> _Exercise objective_
Every line of the listing must be reproduced as it stands. Leave the images behind.

> _Provided material_
######
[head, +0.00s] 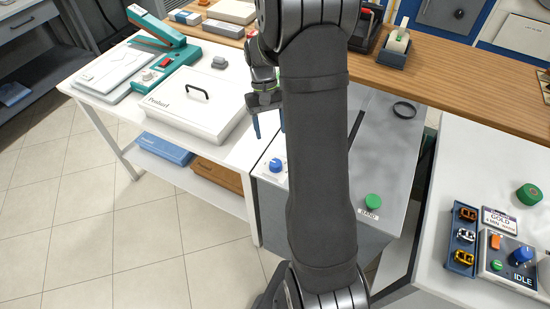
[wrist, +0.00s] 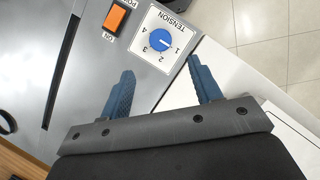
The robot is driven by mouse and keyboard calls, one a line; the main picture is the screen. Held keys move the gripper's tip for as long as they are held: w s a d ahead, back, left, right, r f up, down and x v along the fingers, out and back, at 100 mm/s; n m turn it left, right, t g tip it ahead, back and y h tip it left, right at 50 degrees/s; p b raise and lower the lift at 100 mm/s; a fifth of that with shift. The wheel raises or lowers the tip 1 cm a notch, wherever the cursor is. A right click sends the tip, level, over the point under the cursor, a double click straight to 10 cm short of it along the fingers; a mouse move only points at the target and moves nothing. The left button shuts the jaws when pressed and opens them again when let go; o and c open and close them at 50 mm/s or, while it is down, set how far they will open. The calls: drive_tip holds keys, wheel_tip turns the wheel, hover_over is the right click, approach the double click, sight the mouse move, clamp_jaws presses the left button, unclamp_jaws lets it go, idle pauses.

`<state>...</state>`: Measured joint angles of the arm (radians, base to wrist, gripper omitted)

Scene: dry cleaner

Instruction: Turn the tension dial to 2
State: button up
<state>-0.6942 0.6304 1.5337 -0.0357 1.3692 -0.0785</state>
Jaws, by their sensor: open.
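The tension dial (wrist: 160,40) is a round blue knob on a white plate labelled TENSION, with the numbers 1 to 4 around it. A pale mark on the knob seems to lie toward the 1 side, but it is too small to be sure. In the head view the dial (head: 275,165) sits at the front left of the grey machine top. My gripper (head: 270,126) is open and empty above the dial, apart from it. In the wrist view its two blue fingers (wrist: 160,70) are spread, and the dial lies beyond their tips.
An orange power switch (wrist: 115,18) is beside the dial plate. A green button (head: 373,202) is on the same machine top. A white lidded box (head: 190,105) stands on the table to the left. A control panel with another blue knob (head: 522,256) is at the right.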

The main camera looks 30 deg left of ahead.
######
> _Output of the task_
[head, +0.00s] 
[wrist, +0.00s] 
The robot is driven by mouse and keyboard calls, one a line; the main picture is the screen. Held keys move the gripper's tip for as long as they are held: w s a d ahead, back, left, right, r f up, down and x v along the fingers, out and back, at 100 mm/s; n m turn it left, right, t g tip it ahead, back and y h tip it left, right at 50 degrees/s; p b raise and lower the lift at 100 mm/s; a fifth of that with shift. The wheel raises or lowers the tip 1 cm a notch, wherever the cursor is. A right click sends the tip, level, over the point under the cursor, a double click straight to 10 cm short of it along the fingers; a mouse move only points at the target and moves nothing. The left button shuts the jaws when pressed and opens them again when let go; o and c open and close them at 50 mm/s or, while it is down, set how far they will open. The calls: drive_tip holds keys, wheel_tip turns the wheel, hover_over is the right click, approach the double click, sight the mouse move, clamp_jaws presses the left button, unclamp_jaws lets it go, idle pauses.

`<state>...</state>`: Measured joint angles of the arm (radians, base to wrist, gripper omitted)

Scene: dry cleaner

Instruction: Turn the tension dial to 2
State: button up
<state>-0.6942 0.6304 1.5337 -0.0357 1.3692 -0.0785</state>
Jaws, by their sensor: open.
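The tension dial (wrist: 160,40) is a round blue knob on a white plate labelled TENSION, with the numbers 1 to 4 around it. A pale mark on the knob seems to lie toward the 1 side, but it is too small to be sure. In the head view the dial (head: 275,165) sits at the front left of the grey machine top. My gripper (head: 270,126) is open and empty above the dial, apart from it. In the wrist view its two blue fingers (wrist: 160,70) are spread, and the dial lies beyond their tips.
An orange power switch (wrist: 115,18) is beside the dial plate. A green button (head: 373,202) is on the same machine top. A white lidded box (head: 190,105) stands on the table to the left. A control panel with another blue knob (head: 522,256) is at the right.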

The main camera looks 30 deg left of ahead.

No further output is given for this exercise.